I thought this week would be emotional because I’m going back to work tomorrow (how time flies when you spend your days singing wind the fucking* bobbin up and trying to get a baby wipe out when your hand is covered in shite (lactose intolerance = runny poo after yoghurt btw)). But then Brexit happened and it tipped me over the edge. About 7.30am last Friday morning in the usual breakfast carnage, when Hector said “I really didn’t think it would be a leave result.., you’ve got a lump of Weetabix on your foot”, I realised that life goes on. Thank fuck life is not going on with the risk of a blonde ball-less bullshitting buffoon running the country though….
Barry’s settling in 2 years ago was pretty traumatic so I decided to make Enid’s gradual. When I mentioned to another mum she was doing an extra 30 minutes every couple of days, she frowned ‘is that normal?’ – ‘Yes. It is for me, it makes me feel better, so piss off with your frankly cocky, non-clingy, possibly just thick, child! Anyway, Enid hasn’t cried once and I’m sure she would have actually waved bye to me if she knew how but that’s another skill we’ve not yet mastered along with crawling or a first tooth (she’s still gummy bear at 9 months – 9 fucking months but she’s started clapping – woohoo! In your face babycentre barmy milestones!!!!)). I should be pleased that she’s happy and fine leaving me but I drove away sobbing my heart out with as much energy and volume as Barry if I’d given him hoops when he wanted Weetabix for breakfast. There’s no bloody winning.

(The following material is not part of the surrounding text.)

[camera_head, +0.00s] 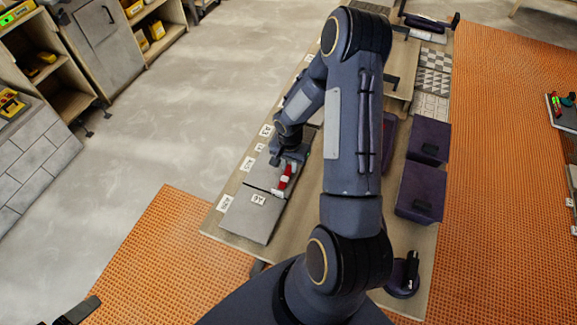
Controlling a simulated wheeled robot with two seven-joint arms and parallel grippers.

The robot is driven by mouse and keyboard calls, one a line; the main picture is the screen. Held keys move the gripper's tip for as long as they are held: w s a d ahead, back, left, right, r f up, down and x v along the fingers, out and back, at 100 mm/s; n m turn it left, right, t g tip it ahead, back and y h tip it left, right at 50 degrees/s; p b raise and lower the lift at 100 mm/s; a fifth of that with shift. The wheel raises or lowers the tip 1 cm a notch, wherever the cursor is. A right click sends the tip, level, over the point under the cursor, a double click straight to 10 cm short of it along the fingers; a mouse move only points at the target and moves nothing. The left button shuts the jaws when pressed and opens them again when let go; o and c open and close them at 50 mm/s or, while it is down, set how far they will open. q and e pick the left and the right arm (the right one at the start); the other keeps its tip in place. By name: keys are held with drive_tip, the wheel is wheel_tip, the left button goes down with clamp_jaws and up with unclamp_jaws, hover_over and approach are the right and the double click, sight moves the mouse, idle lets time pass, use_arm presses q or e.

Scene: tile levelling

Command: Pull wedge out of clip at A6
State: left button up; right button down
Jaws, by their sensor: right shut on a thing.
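A red wedge (284,182) stands by the seam between grey tiles on the long workbench. A white clip part shows near it, but I cannot make out whether the wedge is still in the clip. The A6 label (259,198) lies on the front tile (247,217), just below the wedge. My right gripper (287,161) reaches down at the wedge's far end and is shut on it; the fingers are small and partly hidden by the wrist. A dark part at the bottom left (80,310) looks like my left gripper, its fingers not clear.
More white labels (224,202) run along the bench's left edge. Purple bins (420,190) stand right of my right arm, with patterned tiles (432,82) beyond. My arm hides the middle of the bench. Open grey floor lies left.

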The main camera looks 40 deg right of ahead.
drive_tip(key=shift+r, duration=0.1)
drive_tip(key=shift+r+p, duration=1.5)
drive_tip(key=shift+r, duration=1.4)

Dare I say, I’m looking forward to going back to work? I’ve been watching House of Commons debates on the Parliament channel this week (even after Brexit that is seriously sad); I’ll be watching bloody Jeremy Kyle next if I stay off any longer – take that back, I think I’d have to completely lose my marbles for that to ever happen.

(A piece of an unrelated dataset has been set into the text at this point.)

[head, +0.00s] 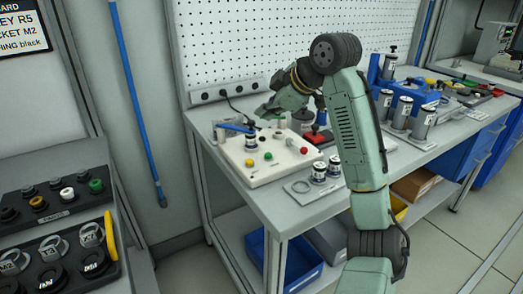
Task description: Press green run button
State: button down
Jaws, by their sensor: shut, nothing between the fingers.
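A white control box (262,176) lies on the grey workbench, with small coloured buttons on its sloped top. My gripper (264,111) is shut and empty, above the back of the box. It appears apart from the buttons.
Silver cylinders (318,173) stand on a plate right of the box. A blue-handled tool (236,128) lies at its back left. A red-topped block (318,136) and a blue rack (408,92) are farther right. A dark tray (55,220) with knobs, one green (96,186), is at left.

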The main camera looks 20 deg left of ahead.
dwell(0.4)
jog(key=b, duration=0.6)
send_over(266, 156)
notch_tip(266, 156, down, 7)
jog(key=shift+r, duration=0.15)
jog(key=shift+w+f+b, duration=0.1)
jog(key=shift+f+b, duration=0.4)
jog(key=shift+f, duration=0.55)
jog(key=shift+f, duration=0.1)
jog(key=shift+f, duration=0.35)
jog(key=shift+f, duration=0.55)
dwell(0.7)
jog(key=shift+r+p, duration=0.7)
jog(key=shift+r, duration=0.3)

Best go and get some sleep so I’m fresh for the morning. Just got to get a ‘mickme’ mouse teddy, a winnie the pooh teddy, a muslin, a captain America rocket and a transformer car out of my bed along with the (90th percentile) 2 year old that is holding them all tightly despite being fast asleep. Night night don’t let the bed bugs bite or the sleeping toddler kick you in the face…again
Ps. Don’t worry I don’t say ‘fuck’ out loud at Bounce and Rhyme when singing wind the bobbin up. Not that it would matter – The number of times I’ve sat in a group and suddenly realised I’m singing to myself (with all the bloody actions) like some fucking numpty because my child is chewing the mat they’re sat on, pulling all the library books off the shelf (a Barry favourite) or some other shite which isn’t watching my efforts adoringly. Anyway, how did a responsible adult with a full time proper job become a numpty sat on the floor singing fecking songs about incy wincy (wtf?) spiders or bobbins (wtf?!) on a Wednesday bloody afternoon?